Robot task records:
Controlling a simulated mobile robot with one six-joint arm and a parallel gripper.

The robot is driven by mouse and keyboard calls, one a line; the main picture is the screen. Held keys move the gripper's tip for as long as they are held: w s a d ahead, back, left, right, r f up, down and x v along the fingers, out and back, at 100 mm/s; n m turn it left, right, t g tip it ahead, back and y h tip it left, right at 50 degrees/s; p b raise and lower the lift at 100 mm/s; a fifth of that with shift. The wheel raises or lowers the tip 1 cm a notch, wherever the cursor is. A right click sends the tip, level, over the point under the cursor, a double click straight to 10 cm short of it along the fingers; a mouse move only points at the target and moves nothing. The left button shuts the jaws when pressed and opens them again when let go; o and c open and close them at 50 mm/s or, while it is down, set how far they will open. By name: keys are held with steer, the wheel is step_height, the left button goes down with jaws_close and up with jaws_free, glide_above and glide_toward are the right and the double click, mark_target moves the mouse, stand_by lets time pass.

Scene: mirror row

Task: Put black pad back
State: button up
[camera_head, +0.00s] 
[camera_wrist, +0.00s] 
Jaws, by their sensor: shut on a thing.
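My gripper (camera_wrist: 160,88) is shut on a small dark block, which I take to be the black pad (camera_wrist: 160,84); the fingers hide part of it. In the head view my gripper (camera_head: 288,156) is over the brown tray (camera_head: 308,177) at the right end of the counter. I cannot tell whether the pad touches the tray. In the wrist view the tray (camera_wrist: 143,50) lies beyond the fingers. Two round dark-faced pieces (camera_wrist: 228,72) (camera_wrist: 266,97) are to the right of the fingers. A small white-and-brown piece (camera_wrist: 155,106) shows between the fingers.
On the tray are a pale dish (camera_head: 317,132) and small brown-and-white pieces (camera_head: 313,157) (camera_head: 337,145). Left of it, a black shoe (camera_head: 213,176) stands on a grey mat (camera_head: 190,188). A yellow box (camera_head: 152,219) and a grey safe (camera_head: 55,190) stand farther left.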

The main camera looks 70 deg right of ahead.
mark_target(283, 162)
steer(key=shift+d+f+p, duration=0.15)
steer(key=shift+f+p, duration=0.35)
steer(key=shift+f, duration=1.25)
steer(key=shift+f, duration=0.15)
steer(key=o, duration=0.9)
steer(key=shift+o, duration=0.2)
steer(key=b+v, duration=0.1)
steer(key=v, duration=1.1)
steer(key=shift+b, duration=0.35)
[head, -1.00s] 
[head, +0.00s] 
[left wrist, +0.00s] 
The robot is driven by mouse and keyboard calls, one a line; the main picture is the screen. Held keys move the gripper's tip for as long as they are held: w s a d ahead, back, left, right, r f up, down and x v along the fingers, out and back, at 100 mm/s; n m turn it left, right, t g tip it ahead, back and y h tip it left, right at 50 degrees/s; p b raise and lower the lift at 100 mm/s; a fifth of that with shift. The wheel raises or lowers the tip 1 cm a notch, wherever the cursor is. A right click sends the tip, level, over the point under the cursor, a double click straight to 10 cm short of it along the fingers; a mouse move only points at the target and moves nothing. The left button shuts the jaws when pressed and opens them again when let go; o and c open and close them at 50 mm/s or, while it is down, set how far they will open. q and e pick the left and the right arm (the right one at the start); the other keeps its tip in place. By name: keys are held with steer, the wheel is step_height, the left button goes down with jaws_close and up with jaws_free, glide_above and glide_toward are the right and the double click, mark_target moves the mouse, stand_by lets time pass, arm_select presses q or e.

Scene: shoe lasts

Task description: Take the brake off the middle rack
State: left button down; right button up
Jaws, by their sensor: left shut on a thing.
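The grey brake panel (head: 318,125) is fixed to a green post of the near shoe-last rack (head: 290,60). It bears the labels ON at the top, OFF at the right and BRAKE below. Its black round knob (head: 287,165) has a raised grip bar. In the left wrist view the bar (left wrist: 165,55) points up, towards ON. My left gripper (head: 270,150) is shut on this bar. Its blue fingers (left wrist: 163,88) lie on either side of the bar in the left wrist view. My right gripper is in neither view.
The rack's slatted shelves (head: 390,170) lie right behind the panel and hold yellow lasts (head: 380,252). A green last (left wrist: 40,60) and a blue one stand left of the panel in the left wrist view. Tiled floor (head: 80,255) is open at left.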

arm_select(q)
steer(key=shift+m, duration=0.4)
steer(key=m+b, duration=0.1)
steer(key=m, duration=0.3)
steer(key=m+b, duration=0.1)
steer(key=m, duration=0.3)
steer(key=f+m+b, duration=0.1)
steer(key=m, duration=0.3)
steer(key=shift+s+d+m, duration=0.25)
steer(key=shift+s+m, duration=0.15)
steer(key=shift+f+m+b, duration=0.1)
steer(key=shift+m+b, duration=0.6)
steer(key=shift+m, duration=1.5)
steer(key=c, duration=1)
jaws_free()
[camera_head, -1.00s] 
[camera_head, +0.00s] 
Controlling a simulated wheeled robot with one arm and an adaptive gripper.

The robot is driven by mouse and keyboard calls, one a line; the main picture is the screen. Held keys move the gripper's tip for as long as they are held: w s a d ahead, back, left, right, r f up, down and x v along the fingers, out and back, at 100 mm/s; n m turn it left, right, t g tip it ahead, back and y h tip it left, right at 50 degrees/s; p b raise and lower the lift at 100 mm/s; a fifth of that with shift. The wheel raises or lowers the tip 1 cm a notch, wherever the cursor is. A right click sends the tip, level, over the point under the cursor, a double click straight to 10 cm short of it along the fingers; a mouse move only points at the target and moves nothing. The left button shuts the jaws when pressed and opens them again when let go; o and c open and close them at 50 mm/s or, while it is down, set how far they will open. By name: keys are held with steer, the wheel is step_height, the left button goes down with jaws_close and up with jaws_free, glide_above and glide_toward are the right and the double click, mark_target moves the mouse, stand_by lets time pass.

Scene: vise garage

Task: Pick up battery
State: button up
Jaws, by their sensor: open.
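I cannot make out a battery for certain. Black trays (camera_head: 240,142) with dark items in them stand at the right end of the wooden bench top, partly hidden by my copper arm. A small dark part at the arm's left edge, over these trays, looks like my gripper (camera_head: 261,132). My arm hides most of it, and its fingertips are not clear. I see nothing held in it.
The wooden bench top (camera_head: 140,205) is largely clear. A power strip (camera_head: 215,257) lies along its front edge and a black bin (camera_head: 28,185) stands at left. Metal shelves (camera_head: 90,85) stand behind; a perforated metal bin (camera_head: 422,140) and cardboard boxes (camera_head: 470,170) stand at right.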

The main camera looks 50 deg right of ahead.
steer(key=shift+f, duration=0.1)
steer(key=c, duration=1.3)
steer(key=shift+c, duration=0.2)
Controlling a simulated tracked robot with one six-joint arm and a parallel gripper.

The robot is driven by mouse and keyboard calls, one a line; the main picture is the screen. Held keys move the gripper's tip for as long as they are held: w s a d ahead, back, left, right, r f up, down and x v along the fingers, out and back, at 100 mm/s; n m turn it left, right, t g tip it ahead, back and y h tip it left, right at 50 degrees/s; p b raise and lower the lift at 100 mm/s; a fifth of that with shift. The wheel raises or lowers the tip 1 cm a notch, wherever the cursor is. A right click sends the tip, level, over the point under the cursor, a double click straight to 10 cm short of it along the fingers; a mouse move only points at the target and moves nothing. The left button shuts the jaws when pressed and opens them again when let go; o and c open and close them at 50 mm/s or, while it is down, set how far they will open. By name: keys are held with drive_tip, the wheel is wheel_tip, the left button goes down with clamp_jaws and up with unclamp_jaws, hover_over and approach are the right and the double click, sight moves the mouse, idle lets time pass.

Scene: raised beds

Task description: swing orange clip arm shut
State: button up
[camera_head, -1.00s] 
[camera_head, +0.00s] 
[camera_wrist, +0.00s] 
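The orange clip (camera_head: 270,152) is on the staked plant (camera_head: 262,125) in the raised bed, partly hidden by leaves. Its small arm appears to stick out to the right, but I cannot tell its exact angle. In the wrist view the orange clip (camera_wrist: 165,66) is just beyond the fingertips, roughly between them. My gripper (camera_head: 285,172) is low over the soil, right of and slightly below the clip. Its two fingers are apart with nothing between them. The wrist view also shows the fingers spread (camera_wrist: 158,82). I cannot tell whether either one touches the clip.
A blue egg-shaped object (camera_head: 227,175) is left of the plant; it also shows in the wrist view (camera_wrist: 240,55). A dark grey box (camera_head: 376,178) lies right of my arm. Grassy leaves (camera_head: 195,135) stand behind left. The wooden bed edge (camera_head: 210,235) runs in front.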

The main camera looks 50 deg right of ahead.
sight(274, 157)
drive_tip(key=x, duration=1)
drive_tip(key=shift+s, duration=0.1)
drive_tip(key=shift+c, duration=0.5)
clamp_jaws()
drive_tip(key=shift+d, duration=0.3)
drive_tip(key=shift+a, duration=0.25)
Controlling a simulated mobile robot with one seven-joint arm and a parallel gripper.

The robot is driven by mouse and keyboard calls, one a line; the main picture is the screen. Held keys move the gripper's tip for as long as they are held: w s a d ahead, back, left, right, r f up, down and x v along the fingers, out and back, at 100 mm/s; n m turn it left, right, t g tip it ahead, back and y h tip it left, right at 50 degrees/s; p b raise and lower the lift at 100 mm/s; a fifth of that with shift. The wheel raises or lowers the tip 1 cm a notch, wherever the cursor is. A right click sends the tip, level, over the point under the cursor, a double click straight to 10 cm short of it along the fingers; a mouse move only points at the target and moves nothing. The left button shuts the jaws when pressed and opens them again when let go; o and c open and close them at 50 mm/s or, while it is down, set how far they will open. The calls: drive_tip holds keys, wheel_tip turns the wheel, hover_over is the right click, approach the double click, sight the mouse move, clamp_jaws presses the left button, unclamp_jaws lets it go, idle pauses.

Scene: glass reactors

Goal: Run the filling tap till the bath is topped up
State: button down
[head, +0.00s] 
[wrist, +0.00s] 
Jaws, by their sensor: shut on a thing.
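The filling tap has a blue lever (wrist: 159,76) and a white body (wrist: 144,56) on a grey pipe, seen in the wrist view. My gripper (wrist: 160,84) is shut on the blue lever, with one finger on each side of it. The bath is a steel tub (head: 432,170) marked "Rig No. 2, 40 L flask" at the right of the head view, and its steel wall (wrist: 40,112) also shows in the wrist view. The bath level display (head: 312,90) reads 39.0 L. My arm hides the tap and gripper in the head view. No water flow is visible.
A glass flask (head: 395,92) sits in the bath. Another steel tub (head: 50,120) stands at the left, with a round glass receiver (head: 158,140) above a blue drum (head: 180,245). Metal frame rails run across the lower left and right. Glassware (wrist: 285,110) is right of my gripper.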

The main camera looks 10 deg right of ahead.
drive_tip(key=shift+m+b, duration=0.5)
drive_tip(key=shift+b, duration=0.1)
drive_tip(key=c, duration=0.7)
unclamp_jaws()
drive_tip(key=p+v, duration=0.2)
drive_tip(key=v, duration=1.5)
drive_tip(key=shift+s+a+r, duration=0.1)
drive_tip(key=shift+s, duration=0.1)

## PROBLEM DETAILS
Find the lines above holding the word "mobile" and show them.

## FULL ANSWER
Controlling a simulated mobile robot with one six-joint arm and a parallel gripper.
Controlling a simulated mobile robot with one seven-joint arm and a parallel gripper.

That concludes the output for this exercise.